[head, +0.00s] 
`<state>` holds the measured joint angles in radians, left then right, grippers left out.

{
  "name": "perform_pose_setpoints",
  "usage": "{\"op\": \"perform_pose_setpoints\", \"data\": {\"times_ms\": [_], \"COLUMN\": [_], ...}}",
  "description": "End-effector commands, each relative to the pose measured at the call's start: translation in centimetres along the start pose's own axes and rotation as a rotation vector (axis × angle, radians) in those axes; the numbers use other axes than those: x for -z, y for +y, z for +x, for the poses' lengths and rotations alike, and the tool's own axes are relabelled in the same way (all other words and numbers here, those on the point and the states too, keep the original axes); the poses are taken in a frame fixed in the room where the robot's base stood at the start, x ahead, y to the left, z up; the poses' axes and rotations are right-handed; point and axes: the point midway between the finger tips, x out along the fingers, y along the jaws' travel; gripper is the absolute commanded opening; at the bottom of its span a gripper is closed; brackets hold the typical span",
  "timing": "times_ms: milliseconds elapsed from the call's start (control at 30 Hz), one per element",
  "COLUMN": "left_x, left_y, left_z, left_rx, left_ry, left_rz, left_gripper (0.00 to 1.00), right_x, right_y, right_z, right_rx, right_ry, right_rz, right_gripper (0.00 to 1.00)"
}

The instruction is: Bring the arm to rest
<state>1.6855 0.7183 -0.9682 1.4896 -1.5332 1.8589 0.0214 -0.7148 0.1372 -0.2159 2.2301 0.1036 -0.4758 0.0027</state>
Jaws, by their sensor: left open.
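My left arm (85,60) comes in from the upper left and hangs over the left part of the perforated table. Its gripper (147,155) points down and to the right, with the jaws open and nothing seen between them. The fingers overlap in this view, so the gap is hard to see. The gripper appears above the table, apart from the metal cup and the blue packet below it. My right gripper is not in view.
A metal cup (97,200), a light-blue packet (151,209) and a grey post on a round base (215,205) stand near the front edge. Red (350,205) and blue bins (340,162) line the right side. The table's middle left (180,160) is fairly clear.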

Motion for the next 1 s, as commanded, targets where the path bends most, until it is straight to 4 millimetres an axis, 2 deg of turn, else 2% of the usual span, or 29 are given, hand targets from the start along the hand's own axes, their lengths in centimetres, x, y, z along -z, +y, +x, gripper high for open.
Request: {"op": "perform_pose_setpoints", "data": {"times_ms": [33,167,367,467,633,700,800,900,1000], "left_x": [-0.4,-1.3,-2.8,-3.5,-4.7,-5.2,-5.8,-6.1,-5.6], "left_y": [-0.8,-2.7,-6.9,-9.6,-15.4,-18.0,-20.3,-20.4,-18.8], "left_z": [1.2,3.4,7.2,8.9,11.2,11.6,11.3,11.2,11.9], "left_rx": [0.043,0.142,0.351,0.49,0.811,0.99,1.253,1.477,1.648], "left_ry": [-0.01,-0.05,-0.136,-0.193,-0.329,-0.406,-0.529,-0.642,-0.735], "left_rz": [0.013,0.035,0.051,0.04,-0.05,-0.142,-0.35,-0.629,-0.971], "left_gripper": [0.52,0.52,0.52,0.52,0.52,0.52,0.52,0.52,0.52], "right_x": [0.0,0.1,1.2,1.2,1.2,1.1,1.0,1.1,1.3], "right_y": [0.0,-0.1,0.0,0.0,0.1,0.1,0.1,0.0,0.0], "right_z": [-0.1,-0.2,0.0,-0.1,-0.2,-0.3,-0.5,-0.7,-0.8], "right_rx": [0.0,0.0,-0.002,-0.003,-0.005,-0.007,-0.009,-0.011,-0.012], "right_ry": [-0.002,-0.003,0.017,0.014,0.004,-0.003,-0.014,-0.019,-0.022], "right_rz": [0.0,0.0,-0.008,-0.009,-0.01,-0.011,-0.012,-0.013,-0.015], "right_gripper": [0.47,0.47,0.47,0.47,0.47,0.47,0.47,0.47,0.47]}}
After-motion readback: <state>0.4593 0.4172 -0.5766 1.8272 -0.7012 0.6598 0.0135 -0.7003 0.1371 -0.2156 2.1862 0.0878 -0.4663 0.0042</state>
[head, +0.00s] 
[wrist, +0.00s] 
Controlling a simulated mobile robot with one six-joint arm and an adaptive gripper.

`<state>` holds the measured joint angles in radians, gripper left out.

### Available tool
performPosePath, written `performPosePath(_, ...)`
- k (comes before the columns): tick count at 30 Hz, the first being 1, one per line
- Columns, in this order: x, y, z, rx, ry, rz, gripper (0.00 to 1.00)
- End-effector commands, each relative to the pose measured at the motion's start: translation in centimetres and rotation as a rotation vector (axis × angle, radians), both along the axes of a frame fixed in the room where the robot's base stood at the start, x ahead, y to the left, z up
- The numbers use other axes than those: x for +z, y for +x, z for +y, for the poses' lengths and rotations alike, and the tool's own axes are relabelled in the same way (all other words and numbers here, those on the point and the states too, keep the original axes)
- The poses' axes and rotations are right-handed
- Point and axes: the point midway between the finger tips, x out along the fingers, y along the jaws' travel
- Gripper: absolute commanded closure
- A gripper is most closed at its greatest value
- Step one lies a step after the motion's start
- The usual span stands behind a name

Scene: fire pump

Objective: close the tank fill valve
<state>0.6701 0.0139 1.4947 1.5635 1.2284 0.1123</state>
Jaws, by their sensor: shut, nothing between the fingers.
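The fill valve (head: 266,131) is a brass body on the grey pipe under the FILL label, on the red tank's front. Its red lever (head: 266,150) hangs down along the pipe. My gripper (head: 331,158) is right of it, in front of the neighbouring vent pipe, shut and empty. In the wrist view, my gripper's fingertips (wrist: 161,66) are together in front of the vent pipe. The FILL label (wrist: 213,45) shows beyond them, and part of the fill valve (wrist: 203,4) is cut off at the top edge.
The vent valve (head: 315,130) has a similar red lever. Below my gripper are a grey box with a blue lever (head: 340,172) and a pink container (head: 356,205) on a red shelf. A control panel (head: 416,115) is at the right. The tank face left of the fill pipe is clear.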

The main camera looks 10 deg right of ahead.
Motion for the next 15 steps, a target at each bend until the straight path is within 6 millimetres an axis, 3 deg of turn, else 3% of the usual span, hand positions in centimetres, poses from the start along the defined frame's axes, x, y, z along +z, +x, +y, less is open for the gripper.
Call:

========================================

- **What to produce**: Reproduce every record, matching each line exactly.

- **Solution to this exercise**:
[head, +0.00s] 
`<state>` holds the measured joint angles in radians, left then right, grippers left out.

{
  "name": "perform_pose_setpoints",
  "usage": "{\"op\": \"perform_pose_setpoints\", \"data\": {\"times_ms\": [_], \"COLUMN\": [_], ...}}",
  "description": "End-effector commands, each relative to the pose measured at the call's start: translation in centimetres along the start pose's own axes and rotation as a rotation vector (axis × angle, radians) in those axes; the numbers use other axes than those: x for -z, y for +y, z for +x, for the poses' lengths and rotations alike, and the tool's own axes are relabelled in the same way (all other words and numbers here, those on the point and the states too, keep the original axes); the poses are taken in a frame fixed in the room where the robot's base stood at the start, x ahead, y to the left, z up; the poses' axes and rotations are right-handed; point and axes: the point midway between the finger tips, x out along the fingers, y along the jaws' travel; gripper is the absolute commanded opening; at the bottom of its span a gripper is closed; brackets hold the typical span",
  "timing": "times_ms: milliseconds elapsed from the call's start (control at 30 Hz), one per element",
  "COLUMN": "left_x, left_y, left_z, left_rx, left_ry, left_rz, left_gripper (0.00 to 1.00), right_x, right_y, right_z, right_rx, right_ry, right_rz, right_gripper (0.00 to 1.00)"
}

The instruction is: Bring the arm to rest
<state>1.6855 0.7183 -0.9682 1.4896 -1.5332 1.8589 0.0214 -0.7148 0.1372 -0.2159 2.2301 0.1036 -0.4758 0.0027</state>
Jaws, by their sensor: left open.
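My left arm (85,60) comes in from the upper left and hangs over the left part of the perforated table. Its gripper (147,155) points down and to the right, with the jaws open and nothing seen between them. The fingers overlap in this view, so the gap is hard to see. The gripper appears above the table, apart from the metal cup and the blue packet below it. My right gripper is not in view.
A metal cup (97,200), a light-blue packet (151,209) and a grey post on a round base (215,205) stand near the front edge. Red (350,205) and blue bins (340,162) line the right side. The table's middle left (180,160) is fairly clear.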

Motion for the next 1 s, as commanded, targets where the path bends most, until it is straight to 4 millimetres an axis, 2 deg of turn, else 2% of the usual span, or 29 are given, hand targets from the start along the hand's own axes, their lengths in centimetres, x, y, z along -z, +y, +x, gripper high for open.
Request: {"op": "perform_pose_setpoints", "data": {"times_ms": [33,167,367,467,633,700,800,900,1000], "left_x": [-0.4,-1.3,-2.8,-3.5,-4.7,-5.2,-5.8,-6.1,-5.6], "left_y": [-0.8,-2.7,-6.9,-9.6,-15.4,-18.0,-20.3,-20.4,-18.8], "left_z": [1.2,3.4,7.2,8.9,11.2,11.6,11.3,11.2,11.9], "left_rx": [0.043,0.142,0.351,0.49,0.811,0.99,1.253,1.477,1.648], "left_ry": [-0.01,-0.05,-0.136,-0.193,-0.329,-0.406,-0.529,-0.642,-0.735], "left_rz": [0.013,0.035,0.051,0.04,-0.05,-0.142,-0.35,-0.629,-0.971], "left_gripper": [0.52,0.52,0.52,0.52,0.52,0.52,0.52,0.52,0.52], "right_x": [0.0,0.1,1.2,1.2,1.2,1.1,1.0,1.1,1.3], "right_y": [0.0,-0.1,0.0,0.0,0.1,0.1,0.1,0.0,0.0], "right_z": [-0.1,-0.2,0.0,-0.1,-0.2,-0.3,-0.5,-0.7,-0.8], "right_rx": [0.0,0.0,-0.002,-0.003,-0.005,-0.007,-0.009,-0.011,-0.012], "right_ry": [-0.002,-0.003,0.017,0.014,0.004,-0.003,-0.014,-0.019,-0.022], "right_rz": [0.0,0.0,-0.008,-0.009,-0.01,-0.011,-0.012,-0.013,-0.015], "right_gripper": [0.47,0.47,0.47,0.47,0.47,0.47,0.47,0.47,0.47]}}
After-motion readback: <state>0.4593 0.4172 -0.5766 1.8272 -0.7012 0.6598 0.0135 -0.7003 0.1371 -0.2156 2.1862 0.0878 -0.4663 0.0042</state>
[head, +0.00s] 
[wrist, +0.00s] 
Controlling a simulated mobile robot with one six-joint arm and an adaptive gripper.

`<state>` holds the measured joint angles in radians, gripper left out.

### Available tool
performPosePath, written `performPosePath(_, ...)`
- k (comes before the columns): tick count at 30 Hz, the first being 1, one per line
- Columns, in this order: x, y, z, rx, ry, rz, gripper (0.00 to 1.00)
- End-effector commands, each relative to the pose measured at the motion's start: translation in centimetres and rotation as a rotation vector (axis × angle, radians), both along the axes of a frame fixed in the room where the robot's base stood at the start, x ahead, y to the left, z up
- The numbers use other axes than those: x for +z, y for +x, z for +y, for the poses' lengths and rotations alike, and the tool's own axes are relabelled in the same way (all other words and numbers here, those on the point and the states too, keep the original axes)
- The poses' axes and rotations are right-handed
- Point and axes: the point midway between the finger tips, x out along the fingers, y along the jaws' travel
- Gripper: absolute commanded closure
- A gripper is most closed at its greatest value
- Step one lies a step after the motion's start
- The usual span stands behind a name

Scene: fire pump

Objective: close the tank fill valve
<state>0.6701 0.0139 1.4947 1.5635 1.2284 0.1123</state>
Jaws, by their sensor: shut, nothing between the fingers.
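The fill valve (head: 266,131) is a brass body on the grey pipe under the FILL label, on the red tank's front. Its red lever (head: 266,150) hangs down along the pipe. My gripper (head: 331,158) is right of it, in front of the neighbouring vent pipe, shut and empty. In the wrist view, my gripper's fingertips (wrist: 161,66) are together in front of the vent pipe. The FILL label (wrist: 213,45) shows beyond them, and part of the fill valve (wrist: 203,4) is cut off at the top edge.
The vent valve (head: 315,130) has a similar red lever. Below my gripper are a grey box with a blue lever (head: 340,172) and a pink container (head: 356,205) on a red shelf. A control panel (head: 416,115) is at the right. The tank face left of the fill pipe is clear.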

The main camera looks 10 deg right of ahead.
Motion for the next 15 steps, a target at each bend until the straight path is within 6 millimetres an axis, 3 deg of turn, else 3% of the usual span, hand positions in centimetres, poses from the start along the defined frame's axes, x, y, z along +z, +x, +y, less is open for the gripper.
Call:

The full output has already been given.